• Work to be completed: Reproduce all of the data exactly.

▼▼▼

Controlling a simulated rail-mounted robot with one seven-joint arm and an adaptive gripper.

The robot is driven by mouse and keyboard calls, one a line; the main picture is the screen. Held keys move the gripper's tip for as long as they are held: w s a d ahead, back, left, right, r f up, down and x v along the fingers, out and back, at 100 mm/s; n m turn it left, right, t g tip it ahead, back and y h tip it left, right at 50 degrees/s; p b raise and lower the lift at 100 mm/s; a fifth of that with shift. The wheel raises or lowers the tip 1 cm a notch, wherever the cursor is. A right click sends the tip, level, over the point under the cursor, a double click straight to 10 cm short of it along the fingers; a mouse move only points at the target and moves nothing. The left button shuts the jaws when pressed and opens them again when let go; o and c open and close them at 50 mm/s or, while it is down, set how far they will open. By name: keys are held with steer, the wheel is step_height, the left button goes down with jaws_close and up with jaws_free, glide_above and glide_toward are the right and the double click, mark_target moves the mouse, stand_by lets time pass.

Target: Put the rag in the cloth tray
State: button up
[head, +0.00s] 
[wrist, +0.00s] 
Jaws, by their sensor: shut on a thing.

▲▲▲

• Output of the exercise:
Controlling a simulated rail-mounted robot with one seven-joint arm and an adaptive gripper.

The robot is driven by mouse and keyboard calls, one a line; the main picture is the screen. Held keys move the gripper's tip for as long as they are held: w s a d ahead, back, left, right, r f up, down and x v along the fingers, out and back, at 100 mm/s; n m turn it left, right, t g tip it ahead, back and y h tip it left, right at 50 degrees/s; p b raise and lower the lift at 100 mm/s; a fifth of that with shift. The wheel raises or lowers the tip 1 cm a notch, wherever the cursor is. A right click sends the tip, level, over the point under the cursor, a double click straight to 10 cm short of it along the fingers; a mouse move only points at the target and moves nothing. The left button shuts the jaws when pressed and opens them again when let go; o and c open and close them at 50 mm/s or, while it is down, set how far they will open. By name: keys are held with steer, the wheel is step_height, the left button goes down with jaws_close and up with jaws_free, glide_above and glide_toward are the right and the double click, mark_target moves the mouse, stand_by lets time pass.

Target: Put the rag in the cloth tray
State: button up
[head, +0.00s] 
[wrist, +0.00s] 
Jaws, by their sensor: shut on a thing.

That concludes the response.